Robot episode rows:
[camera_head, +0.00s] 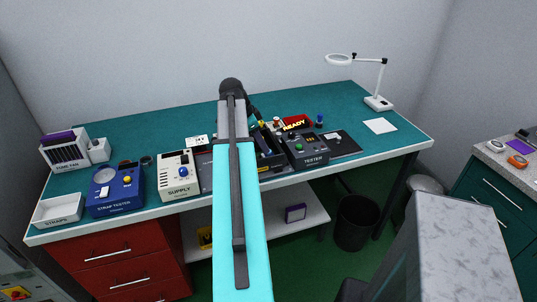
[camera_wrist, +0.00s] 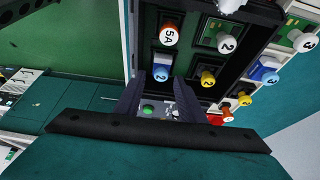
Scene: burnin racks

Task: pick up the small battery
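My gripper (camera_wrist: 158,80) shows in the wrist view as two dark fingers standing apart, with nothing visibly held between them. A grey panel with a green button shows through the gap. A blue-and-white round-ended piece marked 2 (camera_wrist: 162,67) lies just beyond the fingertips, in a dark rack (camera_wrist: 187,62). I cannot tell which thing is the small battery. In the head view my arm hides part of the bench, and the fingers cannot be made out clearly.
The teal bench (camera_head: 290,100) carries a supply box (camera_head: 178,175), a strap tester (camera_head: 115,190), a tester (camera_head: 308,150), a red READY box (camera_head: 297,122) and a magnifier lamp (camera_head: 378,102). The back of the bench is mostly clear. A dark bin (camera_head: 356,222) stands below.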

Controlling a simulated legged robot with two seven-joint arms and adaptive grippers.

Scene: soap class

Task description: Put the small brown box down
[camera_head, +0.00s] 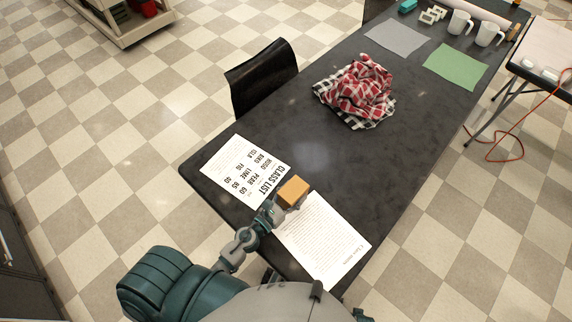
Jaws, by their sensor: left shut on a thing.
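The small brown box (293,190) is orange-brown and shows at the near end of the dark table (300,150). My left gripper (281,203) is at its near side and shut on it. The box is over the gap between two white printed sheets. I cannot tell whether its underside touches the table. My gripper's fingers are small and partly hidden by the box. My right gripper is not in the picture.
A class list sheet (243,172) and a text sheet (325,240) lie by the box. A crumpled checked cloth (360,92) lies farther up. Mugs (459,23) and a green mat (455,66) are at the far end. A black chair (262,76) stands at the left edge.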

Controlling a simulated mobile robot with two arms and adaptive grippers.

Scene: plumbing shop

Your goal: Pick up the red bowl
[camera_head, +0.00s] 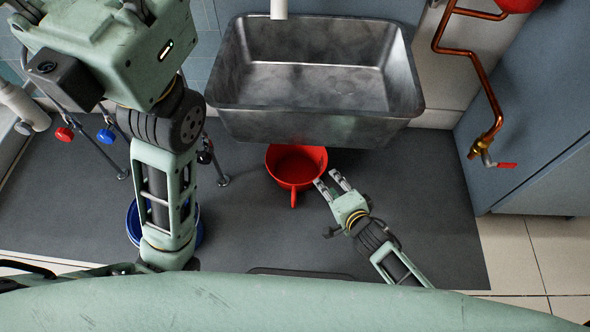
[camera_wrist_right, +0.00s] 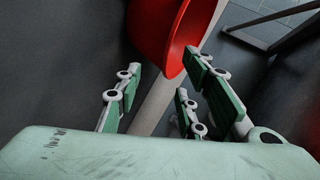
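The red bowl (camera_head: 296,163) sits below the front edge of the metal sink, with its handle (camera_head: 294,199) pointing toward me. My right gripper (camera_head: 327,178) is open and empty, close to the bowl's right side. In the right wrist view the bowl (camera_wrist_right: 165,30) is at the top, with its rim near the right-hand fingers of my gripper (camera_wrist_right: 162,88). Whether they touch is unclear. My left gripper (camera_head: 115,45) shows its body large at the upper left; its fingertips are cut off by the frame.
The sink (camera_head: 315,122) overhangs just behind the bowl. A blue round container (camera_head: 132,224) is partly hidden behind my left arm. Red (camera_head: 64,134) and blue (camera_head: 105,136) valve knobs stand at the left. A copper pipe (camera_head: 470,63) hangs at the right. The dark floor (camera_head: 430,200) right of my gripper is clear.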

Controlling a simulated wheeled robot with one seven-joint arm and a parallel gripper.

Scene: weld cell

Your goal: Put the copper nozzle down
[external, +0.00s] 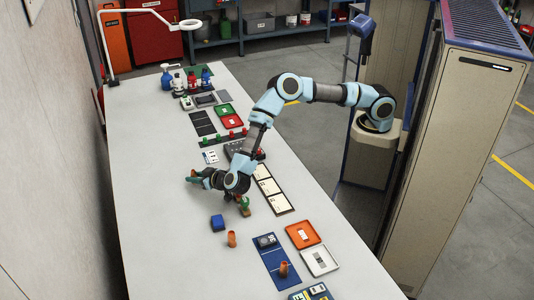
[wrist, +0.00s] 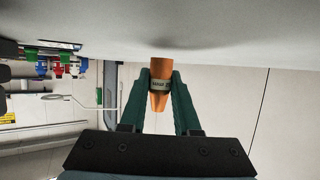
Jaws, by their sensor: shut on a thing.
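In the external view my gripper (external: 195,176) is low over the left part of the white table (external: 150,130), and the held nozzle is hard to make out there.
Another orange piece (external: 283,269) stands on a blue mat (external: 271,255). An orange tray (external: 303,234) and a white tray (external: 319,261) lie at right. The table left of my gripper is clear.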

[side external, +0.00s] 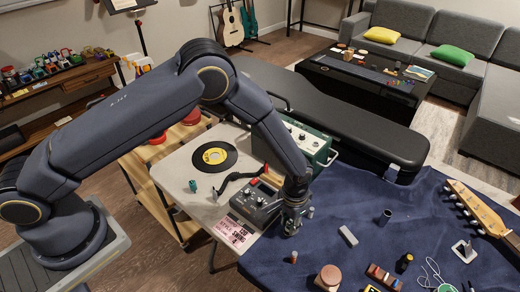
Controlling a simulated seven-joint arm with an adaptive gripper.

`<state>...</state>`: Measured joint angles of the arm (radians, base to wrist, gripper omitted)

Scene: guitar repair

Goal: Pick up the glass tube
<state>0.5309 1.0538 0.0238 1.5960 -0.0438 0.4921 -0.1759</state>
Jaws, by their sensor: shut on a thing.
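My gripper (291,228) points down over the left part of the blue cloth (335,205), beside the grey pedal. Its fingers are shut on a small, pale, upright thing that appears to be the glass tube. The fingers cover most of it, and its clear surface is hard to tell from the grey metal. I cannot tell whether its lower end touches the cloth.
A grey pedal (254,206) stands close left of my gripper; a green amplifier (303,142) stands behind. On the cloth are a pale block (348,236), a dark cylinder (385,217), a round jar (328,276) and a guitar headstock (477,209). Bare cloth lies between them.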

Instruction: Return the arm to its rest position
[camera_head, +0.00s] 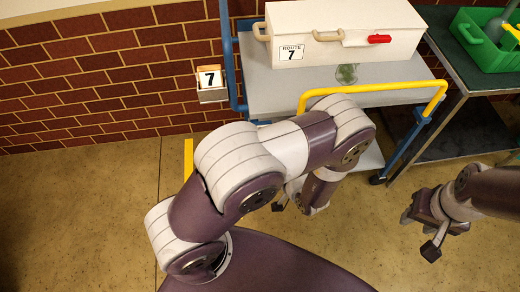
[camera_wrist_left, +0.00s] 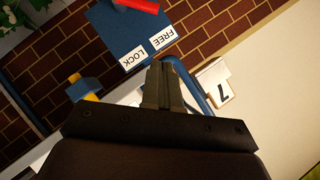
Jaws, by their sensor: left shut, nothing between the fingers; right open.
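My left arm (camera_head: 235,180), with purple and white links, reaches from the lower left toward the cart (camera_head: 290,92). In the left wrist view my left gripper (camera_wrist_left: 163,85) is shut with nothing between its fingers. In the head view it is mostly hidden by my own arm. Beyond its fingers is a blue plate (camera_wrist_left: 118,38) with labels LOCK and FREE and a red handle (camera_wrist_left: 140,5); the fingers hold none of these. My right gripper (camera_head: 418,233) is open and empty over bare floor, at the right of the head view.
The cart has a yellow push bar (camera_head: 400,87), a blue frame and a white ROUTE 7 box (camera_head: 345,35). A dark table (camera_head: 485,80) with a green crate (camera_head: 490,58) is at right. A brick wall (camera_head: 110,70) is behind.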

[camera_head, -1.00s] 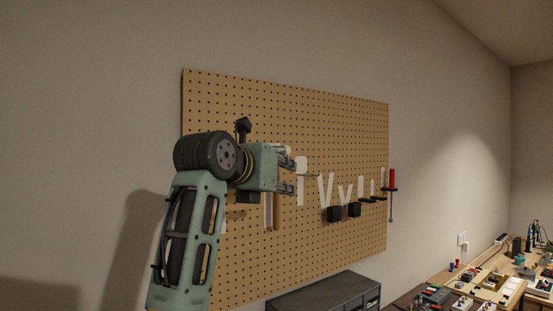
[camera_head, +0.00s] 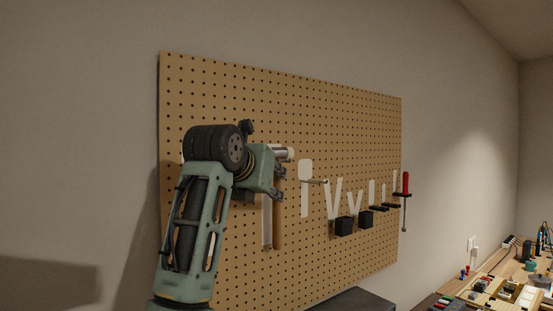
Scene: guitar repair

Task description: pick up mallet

INSTRUCTIONS TO FOLLOW |
Extract exactly and only the span of lines that begins at the line containing "Goal: Pick up the glass tube" and ends at the line containing "<state>0.5309 1.0538 0.0238".

TASK ANSWER |
Goal: Pick up the glass tube
<state>0.5309 1.0538 0.0238 1.5960 -0.0438 0.4921 -0.1759</state>

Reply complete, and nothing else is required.